* SET TASK
Copy each line below that contains "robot".

BEGIN DATASET EXCERPT

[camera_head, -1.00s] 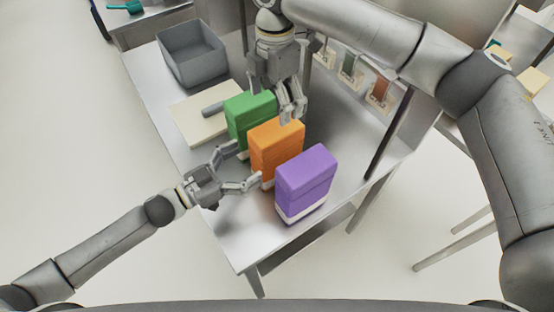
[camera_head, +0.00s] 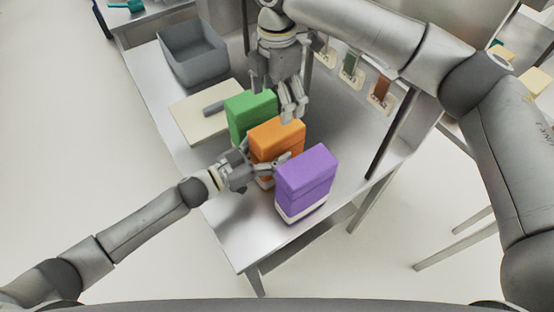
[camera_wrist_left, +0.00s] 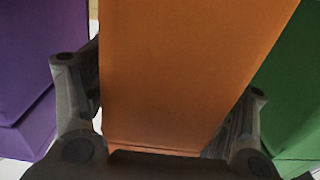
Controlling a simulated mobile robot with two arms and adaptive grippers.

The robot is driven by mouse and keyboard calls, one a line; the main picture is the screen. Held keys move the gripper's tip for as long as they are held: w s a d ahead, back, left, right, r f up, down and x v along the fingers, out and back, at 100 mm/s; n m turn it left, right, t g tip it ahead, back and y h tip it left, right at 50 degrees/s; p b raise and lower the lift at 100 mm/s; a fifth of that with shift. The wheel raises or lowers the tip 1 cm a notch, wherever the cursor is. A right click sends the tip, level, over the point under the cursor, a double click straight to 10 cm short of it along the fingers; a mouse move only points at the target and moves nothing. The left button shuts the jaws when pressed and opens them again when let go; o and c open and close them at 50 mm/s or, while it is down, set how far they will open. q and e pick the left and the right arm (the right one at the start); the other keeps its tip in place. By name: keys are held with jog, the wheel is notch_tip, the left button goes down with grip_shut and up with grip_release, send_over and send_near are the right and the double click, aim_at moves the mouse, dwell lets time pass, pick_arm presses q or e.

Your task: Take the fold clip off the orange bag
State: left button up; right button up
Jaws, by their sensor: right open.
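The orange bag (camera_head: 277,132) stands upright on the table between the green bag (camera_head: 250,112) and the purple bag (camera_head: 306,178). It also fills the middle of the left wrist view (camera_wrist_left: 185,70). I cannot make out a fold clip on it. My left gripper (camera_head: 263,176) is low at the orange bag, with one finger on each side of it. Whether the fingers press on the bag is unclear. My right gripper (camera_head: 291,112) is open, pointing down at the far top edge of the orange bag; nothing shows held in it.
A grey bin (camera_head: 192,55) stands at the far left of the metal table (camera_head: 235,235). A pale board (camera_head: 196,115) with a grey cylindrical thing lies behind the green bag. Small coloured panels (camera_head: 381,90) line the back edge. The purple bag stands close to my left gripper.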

END DATASET EXCERPT

* FULL SOLUTION
Controlling a simulated mobile robot with two arms and adaptive grippers.
The robot is driven by mouse and keyboard calls, one a line; the main picture is the screen. Held keys move the gripper's tip for as long as they are held: w s a d ahead, back, left, right, r f up, down and x v along the fingers, out and back, at 100 mm/s; n m turn it left, right, t g tip it ahead, back and y h tip it left, right at 50 degrees/s; p b raise and lower the lift at 100 mm/s; a fifth of that with shift. The wheel raises or lowers the tip 1 cm a notch, wherever the cursor is. A right click sends the tip, level, over the point under the cursor, a double click straight to 10 cm short of it along the fingers; a mouse move only points at the target and moves nothing. The left button shuts the jaws when pressed and opens them again when let go; o and c open and close them at 50 mm/s or, while it is down, set how far they will open. q and e pick the left and the right arm (the right one at the start); the other keeps its tip in place. By name: keys are held with jog, the wheel is notch_tip, the left button goes down with grip_shut and up with grip_release, send_over and send_near are the right and the double click, aim_at moves the mouse, dwell lets time pass, pick_arm presses q or e.

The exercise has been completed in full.